Another chapter of flying the long cross country in a light aircraft
Sitting sipping my yerba matte tea I see the light rain washing the road dust off my vehicle in the parking lot outside this roadside hostel. The leaves of the maple outside my window rustle gently, but by looking up I can see that the trees on the hill above the road are swaying to much more than a gentle breeze. By my estimate it is blowing 20 knots or better at hilltop height, and probably much harder than that if you climb to the mountain top that frames this verdant valley. Oh, and it's cool, near 50°F here at 1500 MSL. I don't need the weather channel talking-head to tell me it's close to freezing level at the top of some of those 4,000 MSL mountains this morning.
These are the days I am more than happy to sit out flying. Why? Simple. My airplane, a light, single-engine, piston-powered four-place machine, is not outfitted for this weather. Sure, I can fly it in the clouds if I want to—both the airplane and the pilots are qualified and equipped for flying on instruments (IFR). Ice, however, we don't do. The airplane is simply not equipped to deal with an inflight icing encounter. We've got pitot heat, and that's about it.
Days like today, when a slow-moving occluded front is dumping more rain than anyone has seen in decades on the northeast, and a bubble of chilly artic air is pushing in over the top and behind this mess, well, aircraft equipped as ours is are best left tied down tight or tucked in hangars.
The good news is that we planned for this. Anytime we take a long cross country excursion in our airplane we make sure to pad each stop along the way with potential bad weather days. We pick airports that won't box us in too much (that is, won't force us to wait for a perfectly sunny CAVU day for a safe exit); and we pick fuel stops and destinations where there are both fair weather and foul weather activities to keep us busy. That way we take all gotta-go and get-there-itis pressure off we pilots.

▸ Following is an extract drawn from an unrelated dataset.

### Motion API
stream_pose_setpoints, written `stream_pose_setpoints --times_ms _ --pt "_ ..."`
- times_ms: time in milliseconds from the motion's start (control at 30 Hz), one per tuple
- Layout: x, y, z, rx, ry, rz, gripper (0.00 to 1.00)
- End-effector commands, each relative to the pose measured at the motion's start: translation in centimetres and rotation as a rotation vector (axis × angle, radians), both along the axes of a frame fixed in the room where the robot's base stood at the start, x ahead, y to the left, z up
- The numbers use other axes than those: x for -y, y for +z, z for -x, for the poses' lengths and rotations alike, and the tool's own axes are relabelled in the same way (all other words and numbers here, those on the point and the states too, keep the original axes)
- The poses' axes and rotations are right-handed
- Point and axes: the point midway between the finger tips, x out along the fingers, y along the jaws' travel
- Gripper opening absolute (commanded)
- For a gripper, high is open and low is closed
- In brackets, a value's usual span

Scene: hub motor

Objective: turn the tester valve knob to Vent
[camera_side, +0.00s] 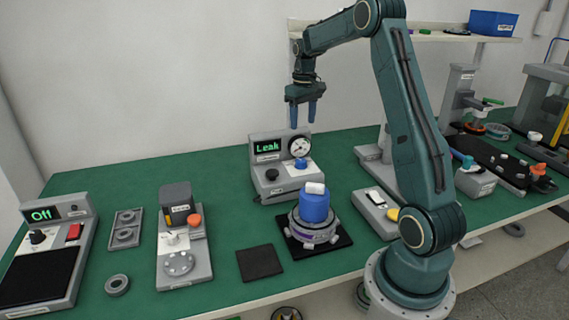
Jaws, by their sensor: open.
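The tester (266,184) is a grey box at the back middle of the green bench. Its display (267,147) reads "Leak" in green, and a round gauge (299,146) sits at its upper right. A dark knob (271,174) is on the left of its front and a blue knob (300,163) is on the right below the gauge. Labels and knob pointers are too small to read, so I cannot tell which is the valve knob. My gripper (303,122) is above and in front of the tester, pointing down with blue fingers apart and empty. It is clear of both knobs in this view.
A hub motor with a blue cap (314,207) stands on a dark mat in front of the tester. A dark pad (259,262) lies to its left. A press station (178,240) and an "Off" device (45,250) are further left. A shelf (450,37) runs along the back.

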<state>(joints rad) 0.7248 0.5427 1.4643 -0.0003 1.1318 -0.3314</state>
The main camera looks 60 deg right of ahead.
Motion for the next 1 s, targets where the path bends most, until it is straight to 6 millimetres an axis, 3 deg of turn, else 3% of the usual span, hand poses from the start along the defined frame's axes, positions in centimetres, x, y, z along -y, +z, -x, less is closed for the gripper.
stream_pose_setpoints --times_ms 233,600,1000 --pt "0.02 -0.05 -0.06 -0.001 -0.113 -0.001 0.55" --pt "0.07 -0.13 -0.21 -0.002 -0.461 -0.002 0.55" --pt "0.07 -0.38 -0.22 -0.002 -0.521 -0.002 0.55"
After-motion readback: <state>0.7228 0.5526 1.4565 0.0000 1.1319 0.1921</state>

The result of this wise planning is that I've discovered wifi in the tininest libraries, in the tiniest towns in the USA. Cosy coffee shops are my friends...as are art galleries, museums, and even this efficiency by the side of the road meets muster for rainy day activity (well stocked with DVDs, give-a-book / take-a-book library, elliptical treadmill and satellite TV).
I've learned that just about every FBO can get you a rental vehicle or loan you a crew car to get into town. And where there are no spare vehicles I've been chauffered by line crew and even an FBO manager or two. Airport folk (and hotel folk, too) are great about recommending a good spot for chow and negotiating preferred hotel rates for the night. There have even been a stop or two where people have taken us into their homes, feeding us and providing us respite from the storm. That's inspired me to return the favor more than once. It is all part of a sort of pay-it-forward attitude in aviation that never ceases to amaze and inspire me.
By creating our trips with routing over many possible stop off points, and by building time-padding into each long leg; and by knowing ahead of time that we'll find good folk to help us along the way, we can rest easy as the storms pass over us. To me there is nothing so soothing as watching weather I'd rather not fly in from the ground. It is infinitely better than experiencing that heart-wrenching moment where your realize you'd rather be on the ground than in the air; trust me.
And when the storm clears? Expect glorious skies and some sweet performance out of your light bird from this spot to the next. I've managed to hopscotch from the Atlantic to the Pacific oceans and back again without missing a date or a deadline using this kind of long distance flight planning. The best benefit of all from our flight plans? If the winds and weather always blow in your favor you are left with extra vacation days at some of your favorite spots. And who is ever not in favor of a little more fun?